**MATERIAL PROVIDED**
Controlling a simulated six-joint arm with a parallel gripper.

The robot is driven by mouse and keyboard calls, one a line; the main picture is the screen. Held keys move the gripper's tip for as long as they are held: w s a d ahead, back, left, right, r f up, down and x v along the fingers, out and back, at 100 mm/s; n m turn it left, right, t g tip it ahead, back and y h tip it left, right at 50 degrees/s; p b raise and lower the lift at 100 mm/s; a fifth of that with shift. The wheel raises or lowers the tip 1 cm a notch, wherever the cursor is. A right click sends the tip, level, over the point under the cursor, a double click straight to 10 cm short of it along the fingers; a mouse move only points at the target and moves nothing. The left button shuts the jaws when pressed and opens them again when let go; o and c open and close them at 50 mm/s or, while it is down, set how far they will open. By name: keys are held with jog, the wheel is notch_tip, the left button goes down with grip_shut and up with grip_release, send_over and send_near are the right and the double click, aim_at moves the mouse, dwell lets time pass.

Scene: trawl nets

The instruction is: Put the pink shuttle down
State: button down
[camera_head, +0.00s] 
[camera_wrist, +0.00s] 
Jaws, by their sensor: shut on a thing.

**TASK INSTRUCTIONS**
All of the data needs to be reproduced exactly, with no line missing.

**RESULT BELOW**
Controlling a simulated six-joint arm with a parallel gripper.

The robot is driven by mouse and keyboard calls, one a line; the main picture is the screen. Held keys move the gripper's tip for as long as they are held: w s a d ahead, back, left, right, r f up, down and x v along the fingers, out and back, at 100 mm/s; n m turn it left, right, t g tip it ahead, back and y h tip it left, right at 50 degrees/s; p b raise and lower the lift at 100 mm/s; a fifth of that with shift. The wheel raises or lowers the tip 1 cm a notch, wherever the cursor is. A right click sends the tip, level, over the point under the cursor, a double click straight to 10 cm short of it along the fingers; a mouse move only points at the target and moves nothing. The left button shuts the jaws when pressed and opens them again when let go; o and c open and close them at 50 mm/s or, while it is down, set how far they will open. By name: keys are held with jog, the wheel is notch_tip, the left button goes down with grip_shut and up with grip_release, send_over and send_near are the right and the double click, aim_at moves the mouse, dwell lets time pass.

Scene: trawl nets

The instruction is: Put the pink shuttle down
State: button down
[camera_head, +0.00s] 
[camera_wrist, +0.00s] 
Jaws, by their sensor: shut on a thing.

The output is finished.